The Baby with Three Families, Two Countries, One Promise

The Baby with Three Families, Two Countries, and One Promise: An International Adoption Story by Julie Gianelloni Connor, illustrated by Saman Chinthaka Weerasinghe

An excellent choice to spark conversations with your children about adoption—international adoption especially—this story has won first place in the children’s book category at the North Texas Book Festival and the Grand Prize for children’s books from Authors Marketing International.

Also, Midwest Book Review calls it, “An exceptional stand-out in the literature of children’s picture books covering adoption in general and international processes in particular; highly recommended.”

I've Loved You Since Forever

I've Loved You Since Forever by Hoda Kotb, illustrated by Suzie Mason

Today Show anchor Hoda Kotb tells of the magical moment she adopted her daughter Haley Joy in this heartwarming tale. With beautiful lyrics and captivating illustrations on every page, this is a story about how both Hoda and Haley were out there, in the universe, awaiting the day their “stars would meet” and their lives would be forever changed for the better.

And That's Why She's My Mama

And That's Why She's My Mama by Tiarra Nazario, illustrated by Gabby Correia

And That’s Why She’s My Mama” teaches the valuable lesson of what it really means to be a mother. She kisses your boo-boos, holds you when you’re scared, takes you to the park, and makes you feel loved and safe. Not all mothers hold their babies in their tummies, but all mothers do have one thing in common—they love their kids!

The Little Green Goose

The Little Green Goose by Adele Sansone, illustrated by Anke Faust

The Little Green Goose” is a story of a male goose who desperately wants to be a dad, but none of the hens will give him one of their eggs. However, when a dog digs up an egg in the woods, Mr. Goose builds a nest for it and anxiously waits for it to hatch—only he ends up with a baby dinosaur, not a gosling! Even though the dad and baby don’t look alike, Mr.
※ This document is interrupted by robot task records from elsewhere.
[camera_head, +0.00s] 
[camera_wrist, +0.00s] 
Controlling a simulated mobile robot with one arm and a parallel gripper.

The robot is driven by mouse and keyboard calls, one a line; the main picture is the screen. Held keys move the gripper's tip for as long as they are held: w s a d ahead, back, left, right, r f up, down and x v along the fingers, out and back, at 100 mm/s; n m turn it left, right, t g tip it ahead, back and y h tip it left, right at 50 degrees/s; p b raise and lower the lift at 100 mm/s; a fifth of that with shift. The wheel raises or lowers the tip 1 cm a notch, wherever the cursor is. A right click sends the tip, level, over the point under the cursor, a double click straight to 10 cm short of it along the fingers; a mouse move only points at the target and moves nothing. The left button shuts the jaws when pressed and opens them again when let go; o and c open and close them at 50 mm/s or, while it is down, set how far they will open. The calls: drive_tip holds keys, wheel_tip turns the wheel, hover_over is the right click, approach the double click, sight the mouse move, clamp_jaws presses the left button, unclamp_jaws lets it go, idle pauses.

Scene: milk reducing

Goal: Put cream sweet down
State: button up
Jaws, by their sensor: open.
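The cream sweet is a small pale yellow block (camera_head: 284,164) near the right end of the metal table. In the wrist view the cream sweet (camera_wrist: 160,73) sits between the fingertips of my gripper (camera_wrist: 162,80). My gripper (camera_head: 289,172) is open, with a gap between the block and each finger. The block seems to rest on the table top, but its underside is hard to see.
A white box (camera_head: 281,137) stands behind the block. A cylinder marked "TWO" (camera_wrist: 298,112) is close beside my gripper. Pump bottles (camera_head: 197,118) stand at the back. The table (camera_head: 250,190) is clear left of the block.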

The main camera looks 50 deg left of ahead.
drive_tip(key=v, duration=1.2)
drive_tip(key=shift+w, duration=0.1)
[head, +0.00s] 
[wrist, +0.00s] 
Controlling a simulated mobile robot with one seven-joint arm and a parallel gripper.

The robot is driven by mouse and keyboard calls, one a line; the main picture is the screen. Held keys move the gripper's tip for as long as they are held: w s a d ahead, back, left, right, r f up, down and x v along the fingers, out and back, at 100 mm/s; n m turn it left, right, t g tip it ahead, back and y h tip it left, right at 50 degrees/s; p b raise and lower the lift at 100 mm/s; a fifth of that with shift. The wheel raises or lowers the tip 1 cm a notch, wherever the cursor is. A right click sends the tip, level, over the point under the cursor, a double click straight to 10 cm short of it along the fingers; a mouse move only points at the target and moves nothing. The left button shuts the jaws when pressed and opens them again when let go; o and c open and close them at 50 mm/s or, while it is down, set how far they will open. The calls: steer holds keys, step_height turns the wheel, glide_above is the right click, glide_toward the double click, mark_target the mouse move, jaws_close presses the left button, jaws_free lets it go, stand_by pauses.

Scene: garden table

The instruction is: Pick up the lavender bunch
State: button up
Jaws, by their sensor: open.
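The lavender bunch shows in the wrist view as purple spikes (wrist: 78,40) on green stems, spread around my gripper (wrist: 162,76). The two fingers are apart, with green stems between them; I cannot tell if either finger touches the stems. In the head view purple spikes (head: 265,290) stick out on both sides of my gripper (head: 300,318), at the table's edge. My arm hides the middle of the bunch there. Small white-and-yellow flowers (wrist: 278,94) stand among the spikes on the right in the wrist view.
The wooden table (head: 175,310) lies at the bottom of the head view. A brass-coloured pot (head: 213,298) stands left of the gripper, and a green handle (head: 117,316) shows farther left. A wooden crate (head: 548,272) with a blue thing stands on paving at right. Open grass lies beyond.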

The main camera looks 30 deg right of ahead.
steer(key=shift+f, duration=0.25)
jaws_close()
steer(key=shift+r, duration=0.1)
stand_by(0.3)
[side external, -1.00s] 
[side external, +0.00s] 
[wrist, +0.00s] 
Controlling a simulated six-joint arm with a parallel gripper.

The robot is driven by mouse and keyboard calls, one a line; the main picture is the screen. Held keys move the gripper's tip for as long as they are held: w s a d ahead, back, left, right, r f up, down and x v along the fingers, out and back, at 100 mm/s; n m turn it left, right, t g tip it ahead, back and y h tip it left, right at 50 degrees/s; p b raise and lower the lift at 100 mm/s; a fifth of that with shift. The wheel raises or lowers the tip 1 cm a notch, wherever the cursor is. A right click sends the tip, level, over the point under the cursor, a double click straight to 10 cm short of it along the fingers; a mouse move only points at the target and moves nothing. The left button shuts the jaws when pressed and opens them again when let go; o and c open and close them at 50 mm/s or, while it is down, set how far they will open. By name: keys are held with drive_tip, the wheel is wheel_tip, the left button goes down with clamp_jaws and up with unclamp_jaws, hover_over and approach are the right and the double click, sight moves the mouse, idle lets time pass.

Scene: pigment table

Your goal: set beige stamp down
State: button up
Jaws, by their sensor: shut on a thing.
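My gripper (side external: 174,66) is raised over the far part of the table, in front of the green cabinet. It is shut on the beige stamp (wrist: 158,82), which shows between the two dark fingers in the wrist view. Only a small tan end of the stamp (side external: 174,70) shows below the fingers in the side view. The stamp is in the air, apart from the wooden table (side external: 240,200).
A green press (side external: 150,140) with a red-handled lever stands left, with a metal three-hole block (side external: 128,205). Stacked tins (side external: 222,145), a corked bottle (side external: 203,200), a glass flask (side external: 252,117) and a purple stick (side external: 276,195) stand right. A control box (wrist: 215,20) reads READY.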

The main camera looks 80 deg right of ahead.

Goose raises his baby with complete devotion, showing baby dinosaur what unconditional love and family look like.

Little Miss Spider

Little Miss Spider by David Kirk

When Little Miss Spider is born, her mother is nowhere to be found, so she sets out to find her, encountering many dangerous circumstances on her journey. Thankfully, Betty the Beetle offers kind assistance and protection along the way, encouraging the baby spider to “look for the creature who loves you the best.” In the end, that creature is Betty the Beetle herself and she was right there all along.

Fred the Fox Finds His Family

Fred the Fox Finds His Family by Jerry Winningham, illustrated by Caroline Nielsen

Fred the Fox spends much of his life living with various families, always searching for his forever home. In the end, Fred finds himself with a big, blended family, where everyone looks a little bit different and comes from diverse backgrounds, and it turns out, that’s exactly where Fred was meant to be. This is a beautiful tale of what it means to truly be a family.